Há cidades que não se podem dar ao luxo de viver do passado.
Apesar de o terem tido, a História delapidou-lhes o património, os
vestígios.
Sucessivamente, século após século
Antuérpia é um exemplo que demonstra que o sucesso pode ser destrutivo.
Ou que a centralidade e a importância estratégica, nos momentos mais conturbados
da História, apaga os símbolos do poder passado.
E derrotado!
E a cronologia histórica é construída através da destruição dos
modelos passados.
Destruição criativa que possibilitou a ascensão da renascença à custa
do modo de vida medieval.
Mas a História de Antuérpia não acaba no seu início.
Depois da ocupação espanhola, vem a anexação ao império austríaco, os
franceses outra vez, que nunca desistiram da Flandres, até que os Holandeses os
conduziram até à criação da Nação Belga.
Foi necessário chegarmos ao século XX para que chegassem os vizinhos,
os descendentes do Sacro Império Romano-Germânico. E as muito destrutivas
guerras do século vinte que fustigaram a cidade da forma mais cruel: à bomba,
sem que nada dali pudesse nascer.
Ameaças concretizadas pelos poderosos e sacrossantos vizinhos
E os vestígios das reconstruções apressadas, misturam-se na
arquitetura e nas silhuetas dos transeuntes.
Antuérpia, o porto assolado pelo vento do mar do norte.
Tão perto, tão longe.
Antuérpia, a comerciante entre avenidas rasgadas pelo período pós
guerra e as montras de visual ocidental.
Promessa de cidade da moda e do design.
E experimental!
Laivos de Rubens entre praças e catedrais!
Antuérpia Sul, a burguesa réplica de Paris dos cafés, dos palácios e
das galerias.
Antuérpia, o bairro de judeus ortodoxos que se passeiam junto às
montras brilhantes pintadas de diamantes, dentro de bunkers de cimento e
construção moderna.
Sem graça.
Antuérpia, a Arte Nova, revelada em toda a sua extensão na Gare que
afirma a centralidade belga nas rotas do presente.

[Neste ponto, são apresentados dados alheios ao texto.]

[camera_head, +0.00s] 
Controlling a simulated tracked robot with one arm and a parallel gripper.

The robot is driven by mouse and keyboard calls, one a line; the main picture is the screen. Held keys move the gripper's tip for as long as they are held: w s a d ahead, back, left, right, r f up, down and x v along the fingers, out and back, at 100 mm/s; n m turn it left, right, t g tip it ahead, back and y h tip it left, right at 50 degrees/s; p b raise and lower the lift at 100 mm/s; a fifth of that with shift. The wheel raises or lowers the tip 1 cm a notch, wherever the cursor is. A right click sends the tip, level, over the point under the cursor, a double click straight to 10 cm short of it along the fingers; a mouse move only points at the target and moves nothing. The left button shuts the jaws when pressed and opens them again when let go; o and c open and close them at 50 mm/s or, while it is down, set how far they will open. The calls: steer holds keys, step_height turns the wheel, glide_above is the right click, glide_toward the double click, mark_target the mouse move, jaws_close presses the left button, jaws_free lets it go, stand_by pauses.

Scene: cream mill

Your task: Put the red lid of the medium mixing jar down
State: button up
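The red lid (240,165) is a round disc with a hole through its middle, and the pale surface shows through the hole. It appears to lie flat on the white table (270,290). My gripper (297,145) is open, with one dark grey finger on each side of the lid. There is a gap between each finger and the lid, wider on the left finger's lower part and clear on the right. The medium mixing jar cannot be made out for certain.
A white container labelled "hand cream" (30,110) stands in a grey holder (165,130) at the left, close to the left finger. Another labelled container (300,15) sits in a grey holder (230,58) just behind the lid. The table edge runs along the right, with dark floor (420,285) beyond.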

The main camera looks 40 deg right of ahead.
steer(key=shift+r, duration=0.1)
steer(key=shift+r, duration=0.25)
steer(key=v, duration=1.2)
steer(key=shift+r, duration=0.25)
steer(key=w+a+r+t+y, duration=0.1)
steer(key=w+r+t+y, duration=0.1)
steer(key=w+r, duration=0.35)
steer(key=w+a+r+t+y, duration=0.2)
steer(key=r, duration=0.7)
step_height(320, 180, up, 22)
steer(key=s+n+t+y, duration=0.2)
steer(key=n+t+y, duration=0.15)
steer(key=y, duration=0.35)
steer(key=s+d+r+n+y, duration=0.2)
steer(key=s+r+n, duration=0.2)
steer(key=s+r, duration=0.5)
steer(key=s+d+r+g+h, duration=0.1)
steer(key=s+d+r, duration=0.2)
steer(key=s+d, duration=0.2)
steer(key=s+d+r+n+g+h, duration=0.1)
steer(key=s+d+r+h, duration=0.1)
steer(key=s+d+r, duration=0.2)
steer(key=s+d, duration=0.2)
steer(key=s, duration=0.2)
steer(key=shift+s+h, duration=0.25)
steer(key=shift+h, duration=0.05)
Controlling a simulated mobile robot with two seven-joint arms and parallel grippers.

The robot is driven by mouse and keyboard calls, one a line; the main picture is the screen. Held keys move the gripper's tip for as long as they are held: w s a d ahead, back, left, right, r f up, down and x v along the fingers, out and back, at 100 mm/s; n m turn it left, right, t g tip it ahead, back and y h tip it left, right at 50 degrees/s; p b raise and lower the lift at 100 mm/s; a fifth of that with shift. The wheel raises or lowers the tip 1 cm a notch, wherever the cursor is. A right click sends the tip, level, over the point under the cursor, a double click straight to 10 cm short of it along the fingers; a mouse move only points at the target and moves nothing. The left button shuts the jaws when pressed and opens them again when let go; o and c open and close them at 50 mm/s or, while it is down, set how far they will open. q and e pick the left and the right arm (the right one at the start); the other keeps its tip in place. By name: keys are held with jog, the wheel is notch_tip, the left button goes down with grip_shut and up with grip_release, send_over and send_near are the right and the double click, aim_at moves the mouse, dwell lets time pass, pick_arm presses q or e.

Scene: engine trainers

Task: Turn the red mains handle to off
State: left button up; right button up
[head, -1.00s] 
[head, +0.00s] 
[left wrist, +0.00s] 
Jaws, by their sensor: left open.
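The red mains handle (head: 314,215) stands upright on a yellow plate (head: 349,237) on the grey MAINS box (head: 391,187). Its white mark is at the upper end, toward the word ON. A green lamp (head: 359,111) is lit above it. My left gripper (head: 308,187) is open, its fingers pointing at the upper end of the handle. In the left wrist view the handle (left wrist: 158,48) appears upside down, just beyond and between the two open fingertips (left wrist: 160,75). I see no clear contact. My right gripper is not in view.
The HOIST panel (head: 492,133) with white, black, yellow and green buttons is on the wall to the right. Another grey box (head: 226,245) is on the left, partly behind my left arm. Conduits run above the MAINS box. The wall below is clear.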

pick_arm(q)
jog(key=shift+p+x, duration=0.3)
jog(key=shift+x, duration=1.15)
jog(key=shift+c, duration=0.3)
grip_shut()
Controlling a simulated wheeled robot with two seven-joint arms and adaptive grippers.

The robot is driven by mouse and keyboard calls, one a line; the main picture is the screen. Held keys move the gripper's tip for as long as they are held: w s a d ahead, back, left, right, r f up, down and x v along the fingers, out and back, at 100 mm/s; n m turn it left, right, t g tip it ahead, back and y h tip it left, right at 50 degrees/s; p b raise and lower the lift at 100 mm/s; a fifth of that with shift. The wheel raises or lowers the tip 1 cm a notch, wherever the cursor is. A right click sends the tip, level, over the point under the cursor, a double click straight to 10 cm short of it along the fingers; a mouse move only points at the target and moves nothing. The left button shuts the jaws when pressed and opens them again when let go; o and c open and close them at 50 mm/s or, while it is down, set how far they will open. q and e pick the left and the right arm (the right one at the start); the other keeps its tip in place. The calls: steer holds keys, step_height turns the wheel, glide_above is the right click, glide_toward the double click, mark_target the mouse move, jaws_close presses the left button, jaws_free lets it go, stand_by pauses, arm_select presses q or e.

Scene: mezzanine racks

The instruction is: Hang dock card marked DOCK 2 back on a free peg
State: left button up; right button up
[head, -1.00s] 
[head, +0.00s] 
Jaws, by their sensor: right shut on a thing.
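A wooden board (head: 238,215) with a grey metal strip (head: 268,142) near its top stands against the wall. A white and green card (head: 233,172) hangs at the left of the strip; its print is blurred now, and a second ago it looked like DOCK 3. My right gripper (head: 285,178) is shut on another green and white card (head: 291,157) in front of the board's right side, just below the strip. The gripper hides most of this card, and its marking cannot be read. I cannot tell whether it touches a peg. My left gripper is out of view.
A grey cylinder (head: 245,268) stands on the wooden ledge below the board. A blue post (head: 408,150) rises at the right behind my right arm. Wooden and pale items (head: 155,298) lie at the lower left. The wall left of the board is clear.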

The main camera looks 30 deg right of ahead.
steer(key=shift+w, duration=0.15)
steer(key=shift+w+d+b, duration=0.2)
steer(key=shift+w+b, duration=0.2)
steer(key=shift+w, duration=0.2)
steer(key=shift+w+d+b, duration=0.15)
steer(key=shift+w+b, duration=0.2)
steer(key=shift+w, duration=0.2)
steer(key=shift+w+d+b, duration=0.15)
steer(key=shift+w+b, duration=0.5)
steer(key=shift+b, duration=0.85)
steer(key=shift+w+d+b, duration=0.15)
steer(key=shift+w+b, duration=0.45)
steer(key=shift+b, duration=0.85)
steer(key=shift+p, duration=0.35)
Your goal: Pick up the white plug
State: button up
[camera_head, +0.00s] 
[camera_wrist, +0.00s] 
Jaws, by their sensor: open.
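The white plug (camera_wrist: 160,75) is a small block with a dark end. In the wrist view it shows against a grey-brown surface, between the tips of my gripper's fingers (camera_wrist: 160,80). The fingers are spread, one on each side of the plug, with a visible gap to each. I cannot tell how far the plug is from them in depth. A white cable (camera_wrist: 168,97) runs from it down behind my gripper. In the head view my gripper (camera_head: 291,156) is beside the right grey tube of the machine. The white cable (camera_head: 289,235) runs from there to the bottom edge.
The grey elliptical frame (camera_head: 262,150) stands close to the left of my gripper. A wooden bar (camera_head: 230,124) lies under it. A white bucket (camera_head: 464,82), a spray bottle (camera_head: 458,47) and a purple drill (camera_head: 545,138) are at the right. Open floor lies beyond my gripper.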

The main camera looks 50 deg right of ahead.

Fronteira do século e afirmação da difícil independência belga
Ainda hoje!
Fronteira entre os comerciantes judeus ortodoxos e as novas
geografias.
Chinatown!
É na praça da estação que todos se encontram, entre elétricos que
circulam em carrossel antes de fugirem em destinos opostos.
Povos que não se conhecem, de tão diferentes que são as suas
fisionomias, roupas e formas de andar, de saltar para os elétricos, de rondar
pelas esquinas e de espiar os arcos que flanqueiam a entrada nos ghettos dos
outros
Antuérpia esforça-se por construir o seu presente com base na sua
universalidade histórica, renascida das cinzas.
Não é portanto uma cidade museu, é uma comunidade de experiências.
Portanto alimenta-se de incoerência, vive num permanente estaleiro e
procura a harmonia através do caos.
E as cidades experiência visitam-se de forma diferente
Pensava exatamente nisso, enquanto sorria para a adorável empregada de
bar e espreitava para rua, protegido pelas vidraças do bar do hotel, espiando
os transeuntes e vazando baldes de cerveja belga!